REALITY & QUANTUM MYSTICISM

PART II

A Realistic Interpretation of Quantum Mechanics
by William B. Lindley


As noted last issue in Part 1, quantum phenomena have been interpreted in such a way as to cast doubt on objective reality. I asked whether an interpretation fully compatible with objective reality was available. It is. A 1986 article by John G. Cramer, then of the Physics Department of the University of Washington in Seattle, details such an interpretation as well as reviewing the philosophical battles. His monograph appears in Reviews of Modern Physics, Vol. 58, No. 3, July 1986, and takes up 41 pages.

Part 1 noted that a local realistic theory cannot fit the facts, as Einstein thought it must. "Local" means that there is no physical connection (causation, communication or correlation) faster than light or backward in time. A theory or interpretation must be either nonlocal or tied to an observer- dependent 'reality." Cramer's interpretation is "explicitly nonlocal and thereby consistent with recent tests of the Bell inequality, yet is relativistically invariant and fully causal."

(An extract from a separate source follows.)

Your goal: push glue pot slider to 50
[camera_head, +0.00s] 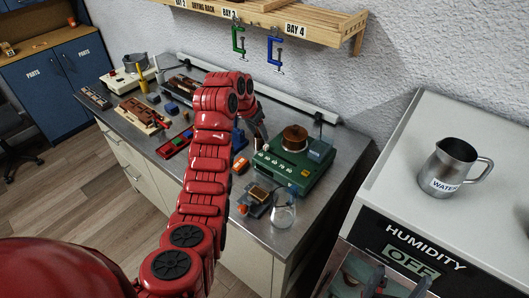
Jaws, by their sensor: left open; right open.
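The glue pot (295,135) is a brown-copper pot on a green heater base (285,172) with a row of small pale controls along its front. The slider itself is too small to make out, and I cannot read its setting. My left arm reaches over the bench. My left gripper (259,132) is open just left of the base's back-left corner, partly hidden behind my red arm. I cannot tell whether it touches the base. My right gripper (378,284) is open at the bottom edge, in front of the humidity cabinet, away from the glue pot.
A clear glass jar (283,212) and a small block on a stand (255,200) are in front of the base. A metal water jug (455,167) stands on the white cabinet (410,130). Green (238,42) and blue (275,52) clamps hang above. Tools and trays crowd the bench's left.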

The idea of objective reality is that it is independent of the knowledge of observers. Cramer chooses to defend the significantly weaker assumption of "contra factual definiteness," the position that, for different possible measurements, each would produce a definite result, and this set of results is worth talking about. (It is worthwhile to speak of the unobserved noise the tree makes when it crashes.) contra factual definiteness is, of course, fully consistent with the philosophical stance of objective reality.

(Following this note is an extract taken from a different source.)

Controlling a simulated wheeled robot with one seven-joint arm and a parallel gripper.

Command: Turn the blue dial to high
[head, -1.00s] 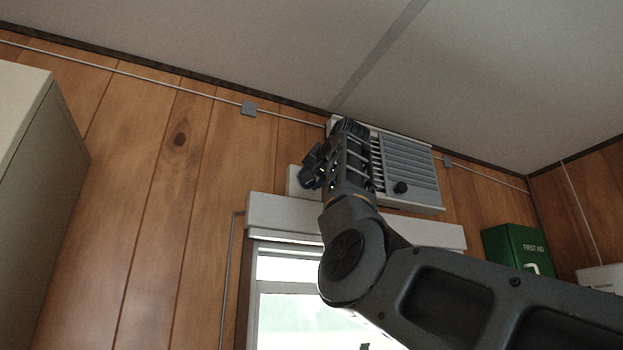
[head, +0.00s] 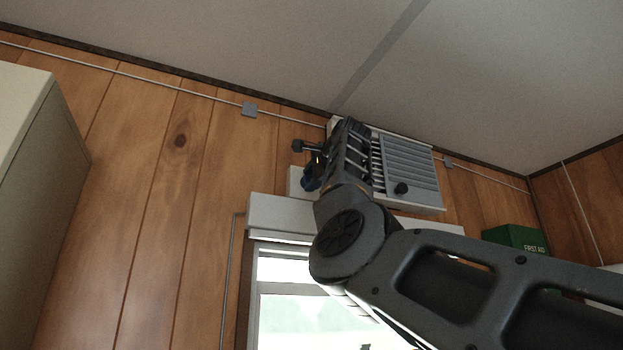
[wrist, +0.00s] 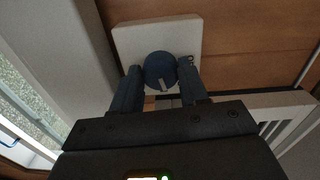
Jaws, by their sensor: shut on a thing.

Cramer's article is titled "The transactional interpretation of quantum mechanics." Its heart treats a quantum event as a transaction. We have an emitter and an absorber. The emitter sends an "offer wave" forward in time; it is received by the absorber, which sends a "confirmation wave" backward in time. Having said this, Cramer warns: "The account of an emitter-absorber transaction presented here employs the semantic device of describing a process extending across a lightlike or timelike interval of space-time as if it occurred in a time sequence external to the process. The reader is reminded that this is only a pedagogical convention for the purposes of description. The process is atemporal...." To some, this may sound even stranger and harder to believe than abandoning reality, but the "transcendental temptation," as Paul Kurtz put it, may be at work here. The facts are strange, and any theory that fits them will have strange features.

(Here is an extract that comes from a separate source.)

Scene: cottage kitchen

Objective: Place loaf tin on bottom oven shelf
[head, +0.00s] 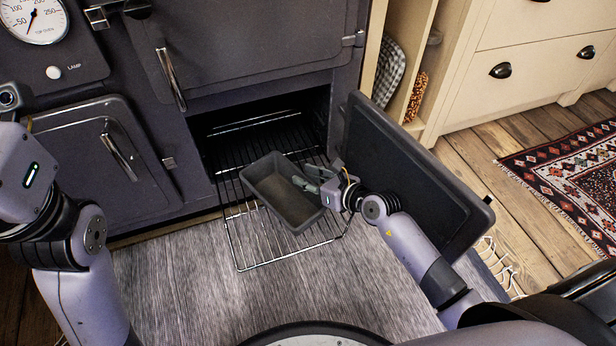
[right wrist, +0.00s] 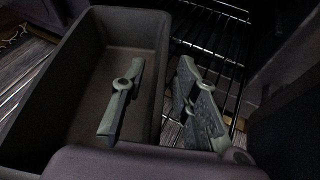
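The dark grey loaf tin (head: 278,192) is at the bottom oven shelf (head: 262,240), a wire rack pulled part-way out of the open lower oven. My right gripper (head: 308,186) is at the tin's right wall. In the right wrist view one finger (right wrist: 122,98) is inside the tin (right wrist: 115,30) and the other (right wrist: 196,105) is outside, with the wall between them. A gap seems to show beside the wall, so I cannot tell whether the fingers grip it. Whether the tin rests on the rack or hangs just above it is unclear. My left gripper is out of view.
The lower oven door (head: 415,175) stands open right of the rack, close to my right arm. Another oven door (head: 105,155) at left is shut. A grey mat (head: 175,285) lies below. A patterned rug (head: 570,175) lies at right.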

The idea of waves moving both forward and backward in time is not new to Cramer. It was first put forth in a paper by Feynman and Wheeler in 1945. They were trying to solve the problem of the self-energy of the electron, and this paper didn't do the job, but the idea was there, and Cramer adopted it for his transactional interpretation.

The Copenhagen interpretation's indifference to reality is not the only, or even perhaps the primary, objection that Cramer has to it. He offers two lists of criteria that he believes the interpretation of a physical theory should satisfy: a general list and one for quantum mechanics in particular. The first list: (1) Economy (Occam's razor); (2) Compatibility: an interpretation should agree with physical laws, even those not immediately pertinent to the theory — the failures here are called "interpretational paradoxes," and Cramer indicates that the Copenhagen interpretation has several of these; (3) Plausibility; (4) Insightfulness (Cramer uses Faraday's concept of field lines as an example). The second list: "(1) [The interpretation] should permit the operation of the microcosm to be isolated from the macrocosm and particularly from intrinsically complicated macroscopic concepts, e.g., knowledge, intelligent observers, consciousness, irreversibility, and measurement; (2) it should account for the nonlocal correlations of the Bell inequality tests in a way consistent with relativity and causality; (3) it should account for the collapse of the state vector without subjective 'collapse triggers' (e.g., consciousness); and (4) it should give added meaning to the state vector and provide insights into the problems of complexity*, completeness, and predictivity." In some detail, he finds where the Copenhagen interpretation falls short of satisfying these criteria, while his transactional interpretation satisfies them. (*Complexity here means involving the square root of minus one.)

Time is a difficult concept when you get away from ordinary experience. We tend to extrapolate too much. For example, the basic physical laws are invariant under timereversal, that is, they work whether you go forward or backward in time. The Schrodinger equation, which most people bear in mind when discussing interpretational questions, is not; Cramer reminds us that this "equation is ultimately not physically correct because it is not relativistically invariant." The correct wave equation for quantum mechanics is the Dirac equation. In some of the current work on the first moments of the universe, people are using equations where time doesn't even appear as a parameter. In human psychology, backward-in-time interpretation of events (of the order of tenths of a second) occurs. In facing reality, we must recognize that some of our intuitions about time are not universally valid.

The transactional interpretation has not received the attention it deserves. However, it may at last be getting it. The issues of interpretation have been a hot item in the journal Foundations of Physics in recent years. Let me quote the MIT physicist Victor F. Weisskopf (1980): "The ideas of quantum mechanics do not contain any reasons whatsoever for giving up the concept of a reality that is independent of the mind.... Quantum mechanics presents us with a much richer reality than we are accustomed to encountering in macroscopic physics. That is why it succeeded in describing what we actually observe in the atomic realm." And a few words from John Bell, the very man whose theorem contradicted Einstein's claims. Interviewed by Omni magazine, he is asked: "This movement to link physics and mysticism — do you think it's bad?" Bell: "I don't think it's evil, but I don't think it's right. In my opinion physics has not progressed far enough to link up with psychology or theology or sociology.... I don't think Bell's theorem moves you nearer to God." Omni: "Are people simply picking up the poetic resonances of these ideas?" Bell: Yes! Now, poetry — that's the correct way to see it.... So as poetry, I can appreciate Capra [author of The Tao of Physics] and others. But as physics, I don't appreciate them at all.... We'll all go and sit at the feet of Maharishi if he tells us where the Higgs boson is to be found."